Every evening we would go walking together. I would listen intently as you told me stories of the world. You educated me, and introduced me to people who had their own interesting stories. Because of you, I became a new person. A person that I liked.
I loved that we always traveled together, and that you were always there for me. You knew exactly what I needed. Sometimes I needed to know what was happening n the world. Sometimes I needed advice and inspiration. And sometimes, I just needed to relax. Whatever it was, you always came through. And I loved you dearly for it.
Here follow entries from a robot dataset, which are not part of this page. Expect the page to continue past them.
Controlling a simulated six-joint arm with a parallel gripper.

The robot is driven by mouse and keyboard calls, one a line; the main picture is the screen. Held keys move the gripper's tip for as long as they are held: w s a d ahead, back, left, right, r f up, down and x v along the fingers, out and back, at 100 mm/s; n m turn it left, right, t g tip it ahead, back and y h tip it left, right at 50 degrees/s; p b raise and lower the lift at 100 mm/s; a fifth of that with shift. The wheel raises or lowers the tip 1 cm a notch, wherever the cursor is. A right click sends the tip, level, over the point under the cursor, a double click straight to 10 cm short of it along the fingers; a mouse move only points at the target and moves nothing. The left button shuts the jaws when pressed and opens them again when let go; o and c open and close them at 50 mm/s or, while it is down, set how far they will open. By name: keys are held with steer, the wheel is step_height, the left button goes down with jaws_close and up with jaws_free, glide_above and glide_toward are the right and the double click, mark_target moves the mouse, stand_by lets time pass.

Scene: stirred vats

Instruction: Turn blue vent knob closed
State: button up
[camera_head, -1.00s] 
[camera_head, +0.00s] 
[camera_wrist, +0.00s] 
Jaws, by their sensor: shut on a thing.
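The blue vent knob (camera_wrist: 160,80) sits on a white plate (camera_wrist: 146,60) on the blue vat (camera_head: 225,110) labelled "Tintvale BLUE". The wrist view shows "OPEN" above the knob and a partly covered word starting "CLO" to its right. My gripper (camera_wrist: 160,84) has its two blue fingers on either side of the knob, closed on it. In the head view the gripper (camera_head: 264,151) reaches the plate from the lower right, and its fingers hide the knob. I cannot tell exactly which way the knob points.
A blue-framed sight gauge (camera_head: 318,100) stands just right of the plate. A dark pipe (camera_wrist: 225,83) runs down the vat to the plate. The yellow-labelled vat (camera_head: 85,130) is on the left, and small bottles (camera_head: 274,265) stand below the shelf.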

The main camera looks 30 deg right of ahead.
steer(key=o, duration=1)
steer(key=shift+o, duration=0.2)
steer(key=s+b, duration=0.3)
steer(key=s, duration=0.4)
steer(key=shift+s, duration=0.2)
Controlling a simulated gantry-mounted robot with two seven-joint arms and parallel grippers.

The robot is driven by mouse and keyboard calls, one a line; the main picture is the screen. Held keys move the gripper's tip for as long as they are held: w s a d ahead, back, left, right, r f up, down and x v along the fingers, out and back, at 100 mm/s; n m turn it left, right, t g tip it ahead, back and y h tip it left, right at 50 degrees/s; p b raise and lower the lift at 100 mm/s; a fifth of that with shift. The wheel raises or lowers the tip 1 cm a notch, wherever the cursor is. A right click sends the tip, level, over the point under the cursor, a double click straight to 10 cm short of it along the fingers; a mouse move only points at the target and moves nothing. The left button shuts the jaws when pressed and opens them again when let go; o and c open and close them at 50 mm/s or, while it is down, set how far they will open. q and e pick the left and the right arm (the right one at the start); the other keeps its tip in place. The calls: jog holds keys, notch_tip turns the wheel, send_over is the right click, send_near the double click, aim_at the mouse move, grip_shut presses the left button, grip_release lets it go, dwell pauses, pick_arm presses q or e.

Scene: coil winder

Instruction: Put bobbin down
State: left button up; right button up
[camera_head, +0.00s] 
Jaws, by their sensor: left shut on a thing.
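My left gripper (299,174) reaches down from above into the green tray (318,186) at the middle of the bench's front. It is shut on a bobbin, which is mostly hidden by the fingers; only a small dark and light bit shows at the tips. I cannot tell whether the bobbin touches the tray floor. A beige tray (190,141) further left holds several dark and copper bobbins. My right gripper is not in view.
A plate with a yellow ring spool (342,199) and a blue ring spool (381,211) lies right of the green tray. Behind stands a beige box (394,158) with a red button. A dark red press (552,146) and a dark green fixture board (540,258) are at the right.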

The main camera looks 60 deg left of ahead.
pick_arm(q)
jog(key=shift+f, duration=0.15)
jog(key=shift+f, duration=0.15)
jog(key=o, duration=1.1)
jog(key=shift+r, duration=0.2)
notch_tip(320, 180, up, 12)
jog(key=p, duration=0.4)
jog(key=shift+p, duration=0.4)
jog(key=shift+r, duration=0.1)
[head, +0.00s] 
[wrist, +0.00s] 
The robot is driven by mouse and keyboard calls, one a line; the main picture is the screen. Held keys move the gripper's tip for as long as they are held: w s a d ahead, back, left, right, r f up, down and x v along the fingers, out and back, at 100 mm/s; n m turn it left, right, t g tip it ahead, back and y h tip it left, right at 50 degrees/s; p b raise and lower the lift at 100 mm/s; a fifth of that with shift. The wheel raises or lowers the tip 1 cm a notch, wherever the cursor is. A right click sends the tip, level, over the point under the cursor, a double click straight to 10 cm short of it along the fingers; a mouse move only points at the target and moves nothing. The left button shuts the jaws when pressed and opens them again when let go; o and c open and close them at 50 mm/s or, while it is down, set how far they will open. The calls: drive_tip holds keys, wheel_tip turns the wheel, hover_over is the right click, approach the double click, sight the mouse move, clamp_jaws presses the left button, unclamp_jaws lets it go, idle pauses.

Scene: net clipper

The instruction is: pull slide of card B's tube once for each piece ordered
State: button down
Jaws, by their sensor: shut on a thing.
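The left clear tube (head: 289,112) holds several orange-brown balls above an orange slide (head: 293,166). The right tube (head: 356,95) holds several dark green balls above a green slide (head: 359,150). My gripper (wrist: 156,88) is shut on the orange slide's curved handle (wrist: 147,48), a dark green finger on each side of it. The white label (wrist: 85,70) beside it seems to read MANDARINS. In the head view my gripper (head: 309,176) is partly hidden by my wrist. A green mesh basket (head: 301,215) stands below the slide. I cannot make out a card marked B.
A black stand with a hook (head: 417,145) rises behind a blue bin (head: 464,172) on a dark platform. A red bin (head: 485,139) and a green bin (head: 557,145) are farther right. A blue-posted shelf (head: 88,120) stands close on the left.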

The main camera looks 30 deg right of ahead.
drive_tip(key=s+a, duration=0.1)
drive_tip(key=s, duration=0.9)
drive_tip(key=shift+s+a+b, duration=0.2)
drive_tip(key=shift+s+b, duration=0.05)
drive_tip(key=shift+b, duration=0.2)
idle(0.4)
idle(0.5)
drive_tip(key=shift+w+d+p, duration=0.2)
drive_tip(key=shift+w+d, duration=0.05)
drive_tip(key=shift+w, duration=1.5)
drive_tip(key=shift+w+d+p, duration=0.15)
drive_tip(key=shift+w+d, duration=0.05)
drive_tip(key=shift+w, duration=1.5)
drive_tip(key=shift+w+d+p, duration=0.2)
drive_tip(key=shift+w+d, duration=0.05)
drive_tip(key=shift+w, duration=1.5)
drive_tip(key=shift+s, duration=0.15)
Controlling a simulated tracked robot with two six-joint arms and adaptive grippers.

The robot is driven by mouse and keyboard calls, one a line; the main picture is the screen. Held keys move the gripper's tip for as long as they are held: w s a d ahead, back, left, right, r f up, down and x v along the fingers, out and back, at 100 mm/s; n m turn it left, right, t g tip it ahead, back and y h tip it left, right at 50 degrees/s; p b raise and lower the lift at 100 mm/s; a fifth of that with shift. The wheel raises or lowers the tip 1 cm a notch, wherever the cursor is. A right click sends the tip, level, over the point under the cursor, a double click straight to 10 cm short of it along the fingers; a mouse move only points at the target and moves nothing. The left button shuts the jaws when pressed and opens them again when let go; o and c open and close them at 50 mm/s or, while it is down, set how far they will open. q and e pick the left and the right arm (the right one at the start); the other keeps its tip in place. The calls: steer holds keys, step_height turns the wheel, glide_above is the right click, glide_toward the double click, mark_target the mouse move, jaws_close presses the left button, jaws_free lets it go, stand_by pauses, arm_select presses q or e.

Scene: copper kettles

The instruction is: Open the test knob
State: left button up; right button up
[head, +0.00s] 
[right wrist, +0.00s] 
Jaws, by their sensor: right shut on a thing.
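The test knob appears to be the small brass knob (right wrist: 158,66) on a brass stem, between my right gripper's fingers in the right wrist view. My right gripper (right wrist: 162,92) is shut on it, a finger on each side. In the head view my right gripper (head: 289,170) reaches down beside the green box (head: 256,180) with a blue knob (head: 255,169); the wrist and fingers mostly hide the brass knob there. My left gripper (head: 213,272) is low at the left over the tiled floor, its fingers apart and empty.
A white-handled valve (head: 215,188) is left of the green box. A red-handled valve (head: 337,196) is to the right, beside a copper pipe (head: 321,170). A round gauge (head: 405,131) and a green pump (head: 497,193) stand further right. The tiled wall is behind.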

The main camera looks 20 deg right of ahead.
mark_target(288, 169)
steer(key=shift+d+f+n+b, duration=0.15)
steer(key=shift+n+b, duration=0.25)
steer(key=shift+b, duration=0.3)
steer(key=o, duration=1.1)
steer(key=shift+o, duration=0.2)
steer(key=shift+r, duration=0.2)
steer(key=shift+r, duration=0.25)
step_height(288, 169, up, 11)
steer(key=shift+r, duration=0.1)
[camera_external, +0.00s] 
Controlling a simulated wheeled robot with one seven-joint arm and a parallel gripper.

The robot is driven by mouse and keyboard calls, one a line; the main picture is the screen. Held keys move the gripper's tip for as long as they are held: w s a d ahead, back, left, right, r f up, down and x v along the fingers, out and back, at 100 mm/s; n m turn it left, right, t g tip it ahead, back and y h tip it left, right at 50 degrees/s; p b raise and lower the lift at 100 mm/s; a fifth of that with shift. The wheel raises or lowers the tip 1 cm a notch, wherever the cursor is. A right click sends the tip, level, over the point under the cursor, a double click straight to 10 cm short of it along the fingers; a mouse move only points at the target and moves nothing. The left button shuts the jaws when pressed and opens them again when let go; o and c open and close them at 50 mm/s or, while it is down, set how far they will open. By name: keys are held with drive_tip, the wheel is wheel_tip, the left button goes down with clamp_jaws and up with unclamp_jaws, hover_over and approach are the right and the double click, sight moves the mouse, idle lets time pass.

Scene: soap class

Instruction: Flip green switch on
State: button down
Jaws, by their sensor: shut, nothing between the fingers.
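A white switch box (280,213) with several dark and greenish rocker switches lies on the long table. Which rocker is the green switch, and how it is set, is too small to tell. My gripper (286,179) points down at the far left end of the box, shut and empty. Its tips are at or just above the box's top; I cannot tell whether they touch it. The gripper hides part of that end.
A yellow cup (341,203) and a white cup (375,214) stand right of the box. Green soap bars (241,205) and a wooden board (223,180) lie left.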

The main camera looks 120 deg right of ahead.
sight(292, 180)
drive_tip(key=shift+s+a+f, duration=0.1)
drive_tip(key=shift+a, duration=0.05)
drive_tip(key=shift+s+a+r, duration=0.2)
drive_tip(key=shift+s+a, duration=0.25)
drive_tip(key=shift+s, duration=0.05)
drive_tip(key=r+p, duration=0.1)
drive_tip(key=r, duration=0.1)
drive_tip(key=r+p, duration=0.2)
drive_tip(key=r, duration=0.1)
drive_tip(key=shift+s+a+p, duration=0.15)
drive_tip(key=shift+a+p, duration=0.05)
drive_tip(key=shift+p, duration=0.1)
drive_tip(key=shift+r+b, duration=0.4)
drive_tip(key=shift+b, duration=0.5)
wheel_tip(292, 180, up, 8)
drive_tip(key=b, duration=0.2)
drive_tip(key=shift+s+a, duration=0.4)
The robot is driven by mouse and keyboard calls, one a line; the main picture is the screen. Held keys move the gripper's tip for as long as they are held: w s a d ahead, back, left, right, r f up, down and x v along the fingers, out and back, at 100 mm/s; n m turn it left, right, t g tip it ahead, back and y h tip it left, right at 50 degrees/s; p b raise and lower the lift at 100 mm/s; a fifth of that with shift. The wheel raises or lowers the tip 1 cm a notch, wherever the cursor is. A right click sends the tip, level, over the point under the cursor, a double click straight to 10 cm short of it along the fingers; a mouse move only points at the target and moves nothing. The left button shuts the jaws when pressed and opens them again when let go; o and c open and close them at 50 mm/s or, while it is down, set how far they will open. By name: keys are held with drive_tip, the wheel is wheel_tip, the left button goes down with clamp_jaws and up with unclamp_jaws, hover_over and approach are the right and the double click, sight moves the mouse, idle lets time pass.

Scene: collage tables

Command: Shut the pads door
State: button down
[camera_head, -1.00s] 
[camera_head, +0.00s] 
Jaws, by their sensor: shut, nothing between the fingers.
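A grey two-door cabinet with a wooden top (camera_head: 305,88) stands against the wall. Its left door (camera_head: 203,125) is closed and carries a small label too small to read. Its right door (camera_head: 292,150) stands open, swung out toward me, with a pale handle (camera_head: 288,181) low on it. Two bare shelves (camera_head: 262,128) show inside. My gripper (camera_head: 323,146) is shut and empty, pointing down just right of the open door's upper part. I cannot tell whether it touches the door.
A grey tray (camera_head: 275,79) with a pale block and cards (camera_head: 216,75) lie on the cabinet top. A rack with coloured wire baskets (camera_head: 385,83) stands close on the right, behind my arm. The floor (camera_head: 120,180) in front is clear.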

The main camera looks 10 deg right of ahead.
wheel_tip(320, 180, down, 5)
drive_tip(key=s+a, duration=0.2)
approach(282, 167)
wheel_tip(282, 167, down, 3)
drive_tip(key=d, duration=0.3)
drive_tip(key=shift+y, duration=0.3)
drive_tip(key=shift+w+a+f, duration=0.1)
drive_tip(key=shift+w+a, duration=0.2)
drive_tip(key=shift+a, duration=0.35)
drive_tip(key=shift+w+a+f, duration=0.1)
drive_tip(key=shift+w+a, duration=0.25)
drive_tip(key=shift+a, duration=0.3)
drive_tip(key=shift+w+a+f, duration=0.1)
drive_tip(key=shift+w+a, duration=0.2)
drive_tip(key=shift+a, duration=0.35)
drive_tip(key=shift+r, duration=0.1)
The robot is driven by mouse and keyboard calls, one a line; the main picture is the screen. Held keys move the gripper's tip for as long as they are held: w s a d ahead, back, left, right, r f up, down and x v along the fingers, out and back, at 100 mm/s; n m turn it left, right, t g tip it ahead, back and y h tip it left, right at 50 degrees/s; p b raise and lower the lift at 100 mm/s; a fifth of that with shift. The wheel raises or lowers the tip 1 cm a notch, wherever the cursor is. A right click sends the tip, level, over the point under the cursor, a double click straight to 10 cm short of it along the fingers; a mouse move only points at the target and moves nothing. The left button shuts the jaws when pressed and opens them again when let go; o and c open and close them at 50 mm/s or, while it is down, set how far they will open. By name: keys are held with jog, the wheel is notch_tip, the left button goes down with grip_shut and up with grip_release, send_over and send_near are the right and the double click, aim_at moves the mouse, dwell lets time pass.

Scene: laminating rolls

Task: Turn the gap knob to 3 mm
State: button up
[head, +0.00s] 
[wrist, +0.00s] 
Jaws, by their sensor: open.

And then, Stitcher, you were gone… You didn’t tell me that you were going, or why. I wasn’t even sure if, or when you were coming back. I felt pain. I felt loneliness. I felt lost. Oh, why did you go? Were you OK? Were you hurt? Or was there another reason that you left? I searched for answers, but there were only hints and rumors.
Dear Stitcher – you were the world to me. I didn’t know how I was going to handle this “emptiness” that I was now experiencing.
But you know what happened, Stitcher? After a short period of feeling sad, and sorry for myself, I started looking for something else that could fill that space that you left. It wasn’t easy. You were perfect. All the others failed in comparison. But I needed something that would educate, and entertain me the way you did. And I found it. It wasn’t able to give me that warm feeling that I got when I was with you, but it was able to help me from feeling so lonely.
Stitcher, I have heard from friends that they have seen you around, and that you seem to be doing OK. And I’m really happy for you.
I’m not, however, sure if I’m ready to let you back into my life. It still hurts too much. This might change over time. I might be able to love you again, as I once did. You will always have a place in my heart, but let me go through this process. Time has a way of healing everything, and I truly hope that we will be together again one day.